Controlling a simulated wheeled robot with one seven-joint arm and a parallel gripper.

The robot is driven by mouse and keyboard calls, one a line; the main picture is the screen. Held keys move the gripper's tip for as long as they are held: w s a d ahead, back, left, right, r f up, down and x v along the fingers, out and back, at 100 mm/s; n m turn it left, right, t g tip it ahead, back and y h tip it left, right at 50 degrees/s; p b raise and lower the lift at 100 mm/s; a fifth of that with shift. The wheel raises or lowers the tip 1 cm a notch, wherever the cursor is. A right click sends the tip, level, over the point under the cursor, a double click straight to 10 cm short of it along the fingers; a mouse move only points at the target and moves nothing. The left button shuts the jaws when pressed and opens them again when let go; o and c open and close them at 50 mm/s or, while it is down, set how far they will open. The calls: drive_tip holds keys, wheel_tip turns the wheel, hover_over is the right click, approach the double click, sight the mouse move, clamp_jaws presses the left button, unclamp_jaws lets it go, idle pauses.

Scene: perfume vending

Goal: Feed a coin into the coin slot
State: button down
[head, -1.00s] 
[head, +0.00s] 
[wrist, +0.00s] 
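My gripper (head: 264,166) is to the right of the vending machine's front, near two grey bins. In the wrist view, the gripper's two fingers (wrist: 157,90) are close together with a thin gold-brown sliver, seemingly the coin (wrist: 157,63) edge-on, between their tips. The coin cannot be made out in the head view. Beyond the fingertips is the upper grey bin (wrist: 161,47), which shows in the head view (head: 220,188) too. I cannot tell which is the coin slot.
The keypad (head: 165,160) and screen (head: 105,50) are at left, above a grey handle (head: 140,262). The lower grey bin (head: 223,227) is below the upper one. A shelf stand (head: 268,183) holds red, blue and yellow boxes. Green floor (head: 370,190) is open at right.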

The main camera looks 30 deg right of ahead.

**TASK DETAILS**:
Begin with the first line of the data above and, please, print each line exactly until you have printed the line containing "[head, +0.00s]"; print nothing else.

**OUTPUT**:
Controlling a simulated wheeled robot with one seven-joint arm and a parallel gripper.

The robot is driven by mouse and keyboard calls, one a line; the main picture is the screen. Held keys move the gripper's tip for as long as they are held: w s a d ahead, back, left, right, r f up, down and x v along the fingers, out and back, at 100 mm/s; n m turn it left, right, t g tip it ahead, back and y h tip it left, right at 50 degrees/s; p b raise and lower the lift at 100 mm/s; a fifth of that with shift. The wheel raises or lowers the tip 1 cm a notch, wherever the cursor is. A right click sends the tip, level, over the point under the cursor, a double click straight to 10 cm short of it along the fingers; a mouse move only points at the target and moves nothing. The left button shuts the jaws when pressed and opens them again when let go; o and c open and close them at 50 mm/s or, while it is down, set how far they will open. The calls: drive_tip holds keys, wheel_tip turns the wheel, hover_over is the right click, approach the double click, sight the mouse move, clamp_jaws presses the left button, unclamp_jaws lets it go, idle pauses.

Scene: perfume vending

Goal: Feed a coin into the coin slot
State: button down
[head, -1.00s] 
[head, +0.00s] 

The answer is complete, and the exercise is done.